Data:
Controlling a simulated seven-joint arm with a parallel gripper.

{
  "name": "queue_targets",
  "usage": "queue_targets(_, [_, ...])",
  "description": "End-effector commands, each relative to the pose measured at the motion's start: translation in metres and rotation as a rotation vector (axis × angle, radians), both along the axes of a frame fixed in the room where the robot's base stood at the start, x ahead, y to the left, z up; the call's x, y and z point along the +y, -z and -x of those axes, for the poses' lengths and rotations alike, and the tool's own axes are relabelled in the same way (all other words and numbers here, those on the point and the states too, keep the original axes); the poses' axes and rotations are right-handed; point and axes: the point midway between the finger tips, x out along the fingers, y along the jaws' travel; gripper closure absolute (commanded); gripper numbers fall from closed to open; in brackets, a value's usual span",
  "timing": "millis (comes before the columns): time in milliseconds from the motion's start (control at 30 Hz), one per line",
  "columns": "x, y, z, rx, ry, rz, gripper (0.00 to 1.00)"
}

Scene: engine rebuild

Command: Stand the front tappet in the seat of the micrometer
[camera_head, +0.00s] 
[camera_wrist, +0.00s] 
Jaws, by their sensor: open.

What you need to do: Please output the complete data exactly.

Task answer:
Controlling a simulated seven-joint arm with a parallel gripper.

{
  "name": "queue_targets",
  "usage": "queue_targets(_, [_, ...])",
  "description": "End-effector commands, each relative to the pose measured at the motion's start: translation in metres and rotation as a rotation vector (axis × angle, radians), both along the axes of a frame fixed in the room where the robot's base stood at the start, x ahead, y to the left, z up; the call's x, y and z point along the +y, -z and -x of those axes, for the poses' lengths and rotations alike, and the tool's own axes are relabelled in the same way (all other words and numbers here, those on the point and the states too, keep the original axes); the poses' axes and rotations are right-handed; point and axes: the point midway between the finger tips, x out along the fingers, y along the jaws' travel; gripper closure absolute (commanded); gripper numbers fall from closed to open; in brackets, a value's usual span",
  "timing": "millis (comes before the columns): time in milliseconds from the motion's start (control at 30 Hz), one per line",
  "columns": "x, y, z, rx, ry, rz, gripper (0.00 to 1.00)"
}

Scene: engine rebuild

Command: Stand the front tappet in the seat of the micrometer
[camera_head, +0.00s] 
[camera_wrist, +0.00s] 
Jaws, by their sensor: open.

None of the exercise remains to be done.